Open Letter to small Canadian Internet Service Providers and Canadians too



To whom it may concern, (headings added for the impatient)

For those regular Canadians reading this please comment if you'd buy into my plan or if you have some ideas to add.

Introduction


So here we are. Canada was already behind the times with regard to Internet access and now the CRTC has decided that a massive corporation, which the government saw fit to break into subsidiaries and force to resell bandwidth, is now allowed to charge resellers of its services unreasonable rates. This will decimate competition between Canadian ISPs as merely by making its own services unaffordable this company can now do the same to other providers, while pushing people towards its older more outdated technologies. Forget VOIP, all those IP packets cost too much, you're best off getting a landline.... Netflix? People in the US with actual internet access only love it so much that it tripled in stock market value in 2010. Canadians deserve better, they deserve to pay for cable or satellite that limits when they can watch what they want and forces them to pay for channels they don't even want or watch. We want video on demand over dedicated channels that charge us as much for a single show as we'd pay for half a month of Netflix. Just like when these same companies needed to charge text message recipients as well as senders, because they were only making huge profits from text messaging instead of the absurd profits which they desired, our government has failed to intelligently regulate them.
Why would our government regulate them anyway? I mean it isn't like information technology infrastructure is important to Canadian business is it?

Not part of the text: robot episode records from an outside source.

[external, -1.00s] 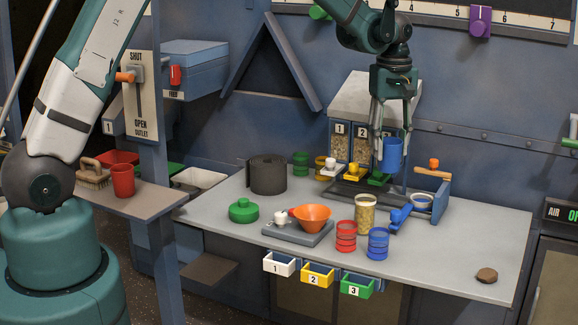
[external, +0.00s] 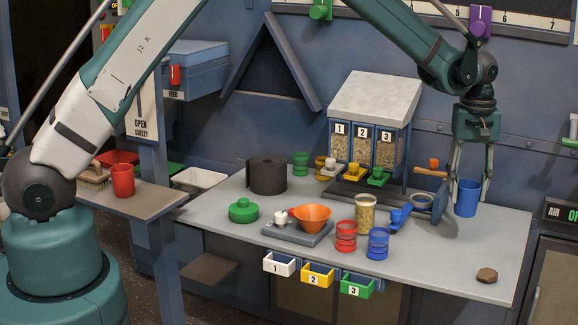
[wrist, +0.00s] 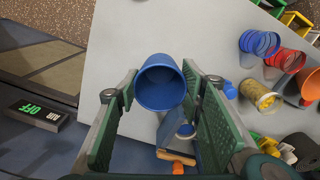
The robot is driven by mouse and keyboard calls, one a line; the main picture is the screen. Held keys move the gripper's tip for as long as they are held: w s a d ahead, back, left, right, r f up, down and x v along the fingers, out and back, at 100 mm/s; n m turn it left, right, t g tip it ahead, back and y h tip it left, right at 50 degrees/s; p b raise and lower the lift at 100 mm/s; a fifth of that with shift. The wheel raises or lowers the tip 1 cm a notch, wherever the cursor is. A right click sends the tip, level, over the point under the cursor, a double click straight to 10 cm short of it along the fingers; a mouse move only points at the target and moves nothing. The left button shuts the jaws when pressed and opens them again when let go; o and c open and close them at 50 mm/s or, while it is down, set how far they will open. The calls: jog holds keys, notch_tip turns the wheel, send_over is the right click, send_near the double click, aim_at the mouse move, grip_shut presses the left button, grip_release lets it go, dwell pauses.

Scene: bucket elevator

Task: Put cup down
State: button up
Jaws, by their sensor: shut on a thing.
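The blue cup (external: 467,200) is upright between the fingers of my gripper (external: 468,186), near the right rear of the grey table. My gripper points down and is shut on the cup. In the external view I cannot tell whether the cup's base touches the table or hangs just above it. In the wrist view the cup (wrist: 160,84) shows its open mouth and dark, seemingly empty inside, between the green finger pads of my gripper (wrist: 158,92).
The grey table (external: 450,270) has free room in front of the cup. A brown lump (external: 487,275) lies at its front right. A blue stand with an orange-handled part (external: 438,165) is close left. A jar (external: 365,214) and red (external: 346,237) and blue (external: 378,244) ringed containers stand farther left.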

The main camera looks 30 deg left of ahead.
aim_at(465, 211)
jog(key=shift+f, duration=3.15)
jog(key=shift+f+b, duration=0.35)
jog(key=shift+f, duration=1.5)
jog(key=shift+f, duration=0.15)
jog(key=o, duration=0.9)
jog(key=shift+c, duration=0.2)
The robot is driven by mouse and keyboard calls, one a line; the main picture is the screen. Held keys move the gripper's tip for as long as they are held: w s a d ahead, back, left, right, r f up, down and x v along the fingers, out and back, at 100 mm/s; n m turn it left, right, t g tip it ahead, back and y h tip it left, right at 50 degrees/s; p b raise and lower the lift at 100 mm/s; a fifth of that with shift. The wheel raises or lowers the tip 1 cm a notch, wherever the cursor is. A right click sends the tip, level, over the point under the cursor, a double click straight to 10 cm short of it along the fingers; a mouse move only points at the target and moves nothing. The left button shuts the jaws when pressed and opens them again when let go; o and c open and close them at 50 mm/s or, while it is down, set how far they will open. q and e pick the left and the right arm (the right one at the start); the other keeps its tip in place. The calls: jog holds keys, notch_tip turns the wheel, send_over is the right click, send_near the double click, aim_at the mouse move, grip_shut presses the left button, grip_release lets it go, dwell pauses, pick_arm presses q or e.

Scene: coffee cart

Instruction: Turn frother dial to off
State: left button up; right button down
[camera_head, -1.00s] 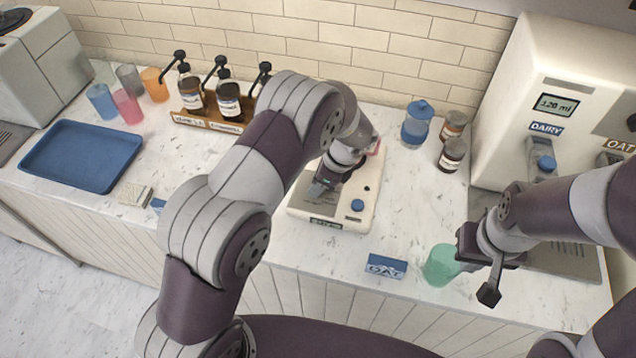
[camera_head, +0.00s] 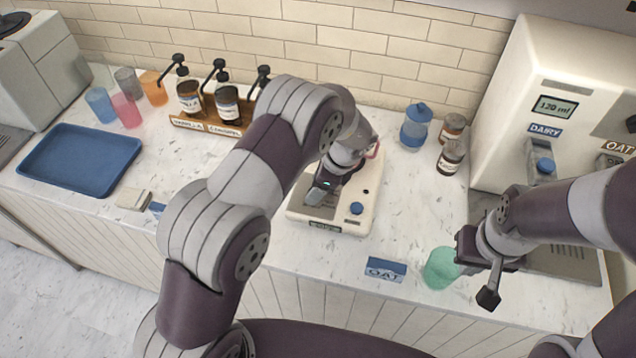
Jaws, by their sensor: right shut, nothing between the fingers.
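The frother (camera_head: 335,219) is a white, flat-based machine in the middle of the counter. A blue dial (camera_head: 357,208) sits on its front right part; I cannot read its setting. My left gripper (camera_head: 320,191) points down over the frother's left part, left of the dial and apart from it. My left arm hides much of the machine's back, and the fingers are too small and shadowed to tell open from shut. My right gripper (camera_head: 488,298) is shut and empty at the counter's front edge, beside a green cup (camera_head: 441,268).
A blue-lidded jar (camera_head: 415,126) and two brown jars stand behind right. The milk dispenser (camera_head: 540,100) is at right. Syrup bottles (camera_head: 228,103), cups and a blue tray (camera_head: 80,157) are at left.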

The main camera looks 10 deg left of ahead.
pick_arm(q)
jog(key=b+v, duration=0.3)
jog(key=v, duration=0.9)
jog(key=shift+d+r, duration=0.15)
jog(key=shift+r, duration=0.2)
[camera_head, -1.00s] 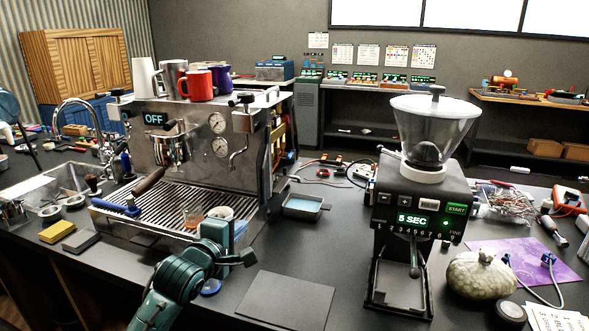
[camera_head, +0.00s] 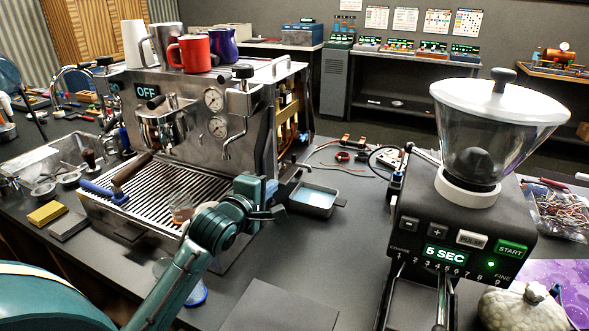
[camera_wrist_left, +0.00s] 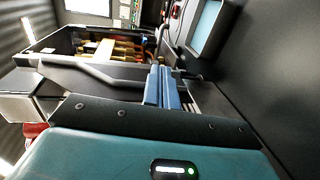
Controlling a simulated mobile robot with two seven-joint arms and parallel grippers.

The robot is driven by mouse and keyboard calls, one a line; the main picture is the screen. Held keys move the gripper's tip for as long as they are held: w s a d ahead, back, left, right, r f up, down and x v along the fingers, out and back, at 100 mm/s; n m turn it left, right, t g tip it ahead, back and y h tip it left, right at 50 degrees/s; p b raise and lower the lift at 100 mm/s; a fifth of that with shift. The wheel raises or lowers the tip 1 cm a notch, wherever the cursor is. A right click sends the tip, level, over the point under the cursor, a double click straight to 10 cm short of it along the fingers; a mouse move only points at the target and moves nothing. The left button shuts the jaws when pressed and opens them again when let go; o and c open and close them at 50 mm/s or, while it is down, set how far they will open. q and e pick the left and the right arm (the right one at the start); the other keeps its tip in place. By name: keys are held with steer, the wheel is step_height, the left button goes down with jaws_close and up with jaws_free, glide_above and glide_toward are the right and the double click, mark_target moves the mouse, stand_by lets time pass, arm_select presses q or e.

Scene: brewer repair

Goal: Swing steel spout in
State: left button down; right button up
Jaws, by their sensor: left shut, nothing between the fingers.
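The steel spout (camera_head: 228,140) hangs from the right front of the espresso machine (camera_head: 190,130), below a black knob. In the left wrist view a steel tube (camera_wrist_left: 95,72), seemingly this spout, runs from the left up to the blue fingers; whether they touch it I cannot tell. My left gripper (camera_head: 258,188) is shut and empty, right of the spout's lower end and above the drip tray's right edge. Its fingers show in the left wrist view (camera_wrist_left: 158,88). My right gripper is not in view.
The grinder (camera_head: 465,220) with its clear hopper stands on the right. A small metal tray (camera_head: 314,200) lies right of the machine. Mugs (camera_head: 188,53) stand on top of it. A small glass (camera_head: 181,208) is on the drip tray. A dark mat (camera_head: 265,308) lies in front.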

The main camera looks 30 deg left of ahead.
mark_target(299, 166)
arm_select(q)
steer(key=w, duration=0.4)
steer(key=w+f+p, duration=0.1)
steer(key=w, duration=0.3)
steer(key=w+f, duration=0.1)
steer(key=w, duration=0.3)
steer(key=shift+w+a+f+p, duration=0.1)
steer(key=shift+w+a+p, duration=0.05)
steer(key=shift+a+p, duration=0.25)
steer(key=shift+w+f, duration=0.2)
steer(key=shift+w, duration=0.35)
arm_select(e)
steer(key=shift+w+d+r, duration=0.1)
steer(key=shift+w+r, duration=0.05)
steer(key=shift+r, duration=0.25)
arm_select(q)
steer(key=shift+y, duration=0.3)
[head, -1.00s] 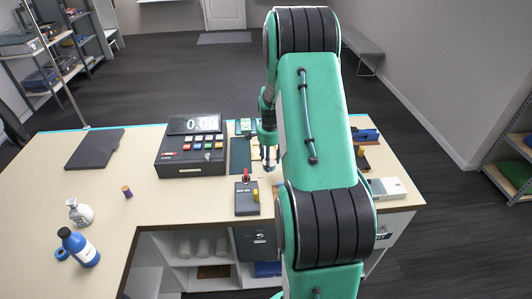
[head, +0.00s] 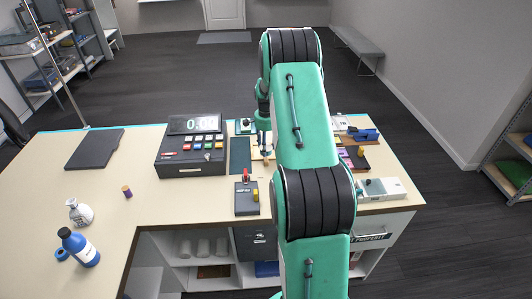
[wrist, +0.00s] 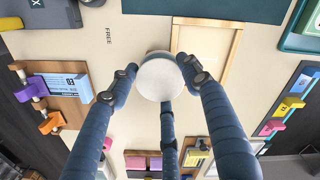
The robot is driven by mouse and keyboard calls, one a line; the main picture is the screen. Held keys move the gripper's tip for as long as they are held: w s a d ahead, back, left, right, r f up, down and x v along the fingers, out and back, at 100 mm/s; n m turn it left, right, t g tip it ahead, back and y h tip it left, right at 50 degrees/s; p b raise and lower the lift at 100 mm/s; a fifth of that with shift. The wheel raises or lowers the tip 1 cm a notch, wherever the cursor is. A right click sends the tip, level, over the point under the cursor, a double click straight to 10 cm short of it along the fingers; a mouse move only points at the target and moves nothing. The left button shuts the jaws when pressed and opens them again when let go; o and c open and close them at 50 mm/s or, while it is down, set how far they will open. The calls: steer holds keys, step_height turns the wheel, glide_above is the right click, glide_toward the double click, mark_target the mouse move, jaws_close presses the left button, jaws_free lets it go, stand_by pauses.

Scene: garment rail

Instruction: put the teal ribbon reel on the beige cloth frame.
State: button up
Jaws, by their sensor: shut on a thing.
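My gripper (wrist: 160,85) has its fingers closed around a round thing with a pale white end face (wrist: 160,78). The beige cloth frame (wrist: 236,52), a pale panel with a thin wooden border, lies just above and right of the held thing in the wrist view. The held thing overlaps its lower left corner there; the height between them cannot be told. In the head view my gripper (head: 265,155) is over the counter by the frame, which is mostly hidden.
A dark mat (head: 239,155) lies left of the frame and a cash register (head: 191,147) stands farther left. A dark box with a red lever (head: 246,198) stands nearer. Boards with colored pieces (head: 354,157) lie to the right. The left counter has free room.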

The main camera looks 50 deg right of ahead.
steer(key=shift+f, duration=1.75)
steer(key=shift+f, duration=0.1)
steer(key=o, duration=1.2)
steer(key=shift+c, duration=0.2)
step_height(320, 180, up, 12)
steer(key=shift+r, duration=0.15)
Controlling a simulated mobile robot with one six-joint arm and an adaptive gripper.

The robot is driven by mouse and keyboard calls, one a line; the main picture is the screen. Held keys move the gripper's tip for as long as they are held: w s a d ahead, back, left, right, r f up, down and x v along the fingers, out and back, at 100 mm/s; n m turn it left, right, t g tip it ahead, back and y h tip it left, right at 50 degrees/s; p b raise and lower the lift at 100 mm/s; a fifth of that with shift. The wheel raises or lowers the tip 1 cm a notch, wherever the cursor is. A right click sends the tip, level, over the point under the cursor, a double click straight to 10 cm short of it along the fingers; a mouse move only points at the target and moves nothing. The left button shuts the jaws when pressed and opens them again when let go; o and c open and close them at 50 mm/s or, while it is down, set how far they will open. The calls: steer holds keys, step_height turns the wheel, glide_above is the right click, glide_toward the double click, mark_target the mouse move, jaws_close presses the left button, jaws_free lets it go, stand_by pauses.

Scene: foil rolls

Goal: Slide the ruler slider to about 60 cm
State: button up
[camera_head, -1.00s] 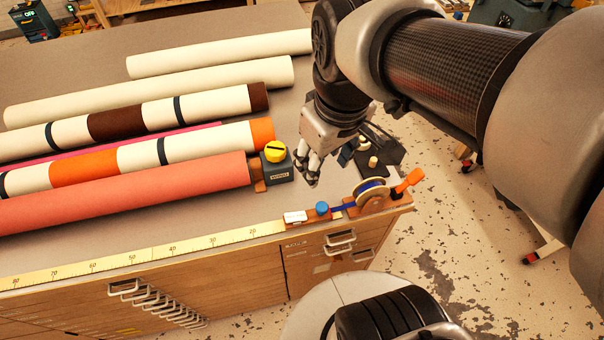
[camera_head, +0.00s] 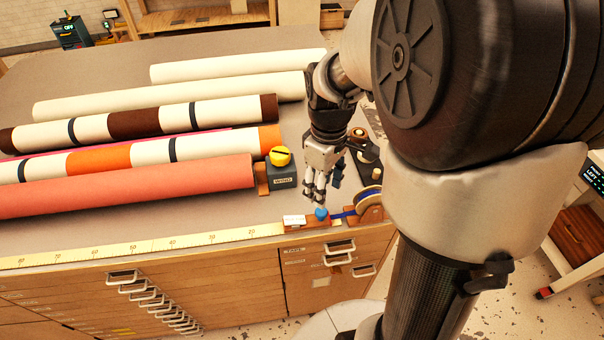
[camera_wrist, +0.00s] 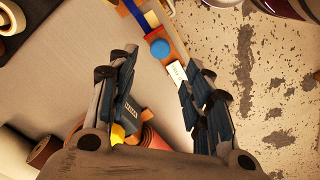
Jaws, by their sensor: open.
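The ruler (camera_head: 150,247) is a yellow strip along the table's front edge, its numbers rising to the left. The slider (camera_head: 305,224) sits right of the 20 mark, with a white label and a blue knob (camera_head: 322,214). My gripper (camera_head: 316,199) is open and points down just above and behind the blue knob. In the wrist view, the blue knob (camera_wrist: 160,49) and white label (camera_wrist: 177,73) show between my open fingers (camera_wrist: 163,63), near the tips. Whether the fingers touch the knob, I cannot tell.
A blue-ribbon spool (camera_head: 370,199) stands right of the slider. A grey box with a yellow knob (camera_head: 281,170) is behind and left of my gripper. Several rolls, the nearest red (camera_head: 130,187), lie behind the ruler. The ruler strip is clear; drawer handles (camera_head: 122,276) are below.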

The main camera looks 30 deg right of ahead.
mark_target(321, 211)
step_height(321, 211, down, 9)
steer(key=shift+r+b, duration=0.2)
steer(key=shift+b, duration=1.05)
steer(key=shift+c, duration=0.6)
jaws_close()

It isn't like the eventual replacement of inferior technology could lead Canadian consumers to spend money on things that might actually progress society instead of hold it back. I mean really good telecom is just unachievable right?

The Gist


Look what some Americans are doing (PDF) How are they selling 10Mbps up and 10Mbps down for $30 a month? Where are the excessively low bandwidth limits? I used to have Teksavvy internet and I totally believe in the company but... why is the cost/speed ratio so different here? The reason is that the American prices I've linked to come from a public utility. A public utility funded through municipal bonds that serves the people in its area and not investors who have chosen to put their money into large corporations that are holding back Canadian infrastructure. A public utility that was able to raise enough money to purchase its own infrastructure and not have to rely on reselling overpriced bandwidth from an incumbent who may or may not traffic shape the bandwidth you pay so dearly for at their own discretion. But where are these projects in Canada? There seem to be plenty of projects in the US but for whatever reason (is it a legal thing?) I can't seem to find any examples of this happening in Canada. Now if there aren't any mayors stepping up and saying enough is enough why don't the small ISPs? So I say to all small ISPs in Canada, SELL ME BONDS. I mean it. Make me a business case, make some legally binding commitments. Sell me bonds to build real IP infrastructure in our country.

The Plan


  1. Ban together: There are enough small ISPs to get this moving quickly and none need to be left behind
  2. Study US municipal projects
  3. Start with a medium size town:
    • Lower risk
    • Less money required to get started
    • get some Canadian data
  4. Do a business case for the market:
    • Show me the business case
    • How long will it take to get my money back?
    • offer me interest at a reasonable rate
  5. Make progressive promises (I mean promise in a contractually binding legal sort of way):
    • We don't need more closed networks
    • Promise to allow resellers on the infrastructure
    • Have the infrastructure managed as a non-profit which maintains cash reserves of a particular percentage of revenue for expansion, sustainment, and to pay fair market rate salaries (with management capped at a multiple of the lowest paid worker)
    • No Throttling
    • No limits on what is to be resold to ISPs
    • Fix net neutrality (allow for quality of service to be managed by each subscriber but limit the number of prioritized packets allowing for quality VOIP and similar realtime services. All the benefits of net neutrality with the capability for subscribers to run time sensitive services reliably even when maxing out their connections.)
    • Don't waste money and available bandwidth on TV signals, ip over the internet based on demand is the present
    • Deliver:
    • Don't make us happy, make us proud. I don't want to see rates better than the competition, I want to see rates that are fair and reasonable and utterly embarrass the competition.
    • Survive - If the infrastructure is managed by a non-profit, compete over actual innovation and value added.
      • Provide security services
      • configure QOS devices that give control to the subscriber
      • Help businesses make reasonable use of the upload speeds they didn't know could exist outside of a data centre
      • Configure VOIP systems
      • Sell VOIP at competitive prices
      • Manage and sell cloud services that couldn't exist without these LAN like speeds and the low latency of being a local company
    • I'll Buy your Bonds if you do this and I bet other people would too

The Future


Once Canadian land networks are fixed, do the same for wireless.

Sincerely,
Dave

PS: I'll buy at least 5k of bonds if reputable companies buy into this.